Intellectual property has always been hazy territory in the entertainment industry. Nowadays, studios and labels have an iron grip on the rights to movies, TV shows, and music. When it comes to distribution, only a select few are given the privilege of hosting. Netflix has a revolving door of offerings on a monthly basis, largely predicated on what they can buy the rights to from major studios. Spotify, while expansive, still has its fair share of Taylor Swifts, with some artists/labels opting not to include their vast libraries in the freemium subscription service.
Meanwhile, a gigantic corner of the Internet soldiers on in its war against these rights-holders. Sites like The Pirate Bay and programs like Popcorn Time make it their personal mission to subvert the money and host any and everything free of charge.

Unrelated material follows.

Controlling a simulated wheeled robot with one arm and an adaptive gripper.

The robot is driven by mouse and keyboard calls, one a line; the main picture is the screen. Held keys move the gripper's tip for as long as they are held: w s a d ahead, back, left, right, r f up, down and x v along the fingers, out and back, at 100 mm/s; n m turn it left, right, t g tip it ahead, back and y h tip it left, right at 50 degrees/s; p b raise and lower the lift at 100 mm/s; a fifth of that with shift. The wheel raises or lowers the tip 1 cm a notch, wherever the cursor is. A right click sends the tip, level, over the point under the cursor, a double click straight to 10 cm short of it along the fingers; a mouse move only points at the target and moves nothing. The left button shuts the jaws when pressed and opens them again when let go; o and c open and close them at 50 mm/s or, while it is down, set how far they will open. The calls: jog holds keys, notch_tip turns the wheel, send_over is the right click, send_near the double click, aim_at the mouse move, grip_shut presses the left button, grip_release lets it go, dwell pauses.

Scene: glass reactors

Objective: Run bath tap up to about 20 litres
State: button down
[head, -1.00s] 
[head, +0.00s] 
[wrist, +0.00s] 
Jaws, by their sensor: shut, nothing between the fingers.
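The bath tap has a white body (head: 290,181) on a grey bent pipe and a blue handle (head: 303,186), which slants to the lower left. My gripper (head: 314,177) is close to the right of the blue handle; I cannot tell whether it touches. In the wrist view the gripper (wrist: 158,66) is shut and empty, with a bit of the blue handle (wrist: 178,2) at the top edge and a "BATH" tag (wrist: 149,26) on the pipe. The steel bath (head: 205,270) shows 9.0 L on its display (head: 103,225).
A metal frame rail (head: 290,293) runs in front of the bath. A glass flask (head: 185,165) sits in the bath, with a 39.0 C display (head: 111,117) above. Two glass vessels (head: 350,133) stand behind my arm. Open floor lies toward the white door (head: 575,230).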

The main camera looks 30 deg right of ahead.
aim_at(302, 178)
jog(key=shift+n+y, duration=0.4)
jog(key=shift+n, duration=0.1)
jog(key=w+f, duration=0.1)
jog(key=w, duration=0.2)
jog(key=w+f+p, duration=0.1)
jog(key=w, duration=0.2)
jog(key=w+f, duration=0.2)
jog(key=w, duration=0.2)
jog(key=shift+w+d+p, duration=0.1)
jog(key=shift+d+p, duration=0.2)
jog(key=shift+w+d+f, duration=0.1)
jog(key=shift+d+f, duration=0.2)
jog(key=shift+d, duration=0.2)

Naturally, the people in charge of the entertainment industry have invested a whole lot of time, energy, and money into shutting this down as best they can. But we’ve arrived at a juncture now. Studios and labels can do one of two things: They can continue to pour resources and legal fees into prosecuting these people, or they can look to offer a product that would render all that obsolete.
Imagine if Netflix offered every available movie in its streaming library. How much would you pay per month for that? Twenty dollars? Fifty dollars? More? If studios actually teamed up to offer a “premium” option for more money featuring everything they have to offer, there’d be no limit to how successful that partnership could be. Of course, the sheer quantity of red tape out there in the world would never allow this, but the point remains that the entertainment industry is fighting the Torrent battle the wrong way. Rather than continuing to raid Pirate Bay servers, with the right amount of cooperation, Hollywood could find itself ahead of the curve by offering a superior option to its consumers.
Spotify has already shown that people are willing to go in for an “everything” option with its 15 million paid subscribers. The next logical step is for Hollywood to follow suit and realize that online pirating will never go away. People are always going to want to stream The Avengers without forking over a $5 rental fee on their $70 AppleTV. Thinking logically, studios already allow virtually their entire library of films and TV shows to be licensed out through Netflix’s mailing service. Why not eliminate the dated idea of renting a physical DVD and shoot everything straight to streaming? People would likely be more than willing to pay more money for a better product if it means simplifying their viewing experience.
The shutting down of franchises like Blockbuster already show us that people put a premium on convenience over selection. Despite their vast offerings, video stores are a thing of the a past because people don’t want to have to go anywhere to make their movie nights happen. If a movie isn’t available on a paid streaming service like Netflix or Hulu, a customer isn’t going to instinctually spend money buying said movie.
Instead, people will take the more convenient option of Torrenting it or utilizing Popcorn Time to stream it illegally. Studios have a unique opportunity to keep that person from ever leaving Netflix, but instead choose to shoot them out the other end through an endless maze of pirating. So why not iTunes if it’s the convenient (albeit more expensive) option? Because consumers have proven time and again that they’ll sacrifice their own time and energy if it means circumventing the limited streaming options that studios are directly responsible for.
If Netflix were to charge a little bit more for a lot more options (read: everything), odds are the person who would normally load up Popcorn Time would instead watch their movie the legal way. The market is out there to capitalize on this, too. It would take an unprecedented level of cooperation among studios to make anything like this happen, but if it somehow did, the world of streaming would be changed forever. The only thing left is for Hollywood to join us here in reality, where a solution to its biggest problem is ready and waiting.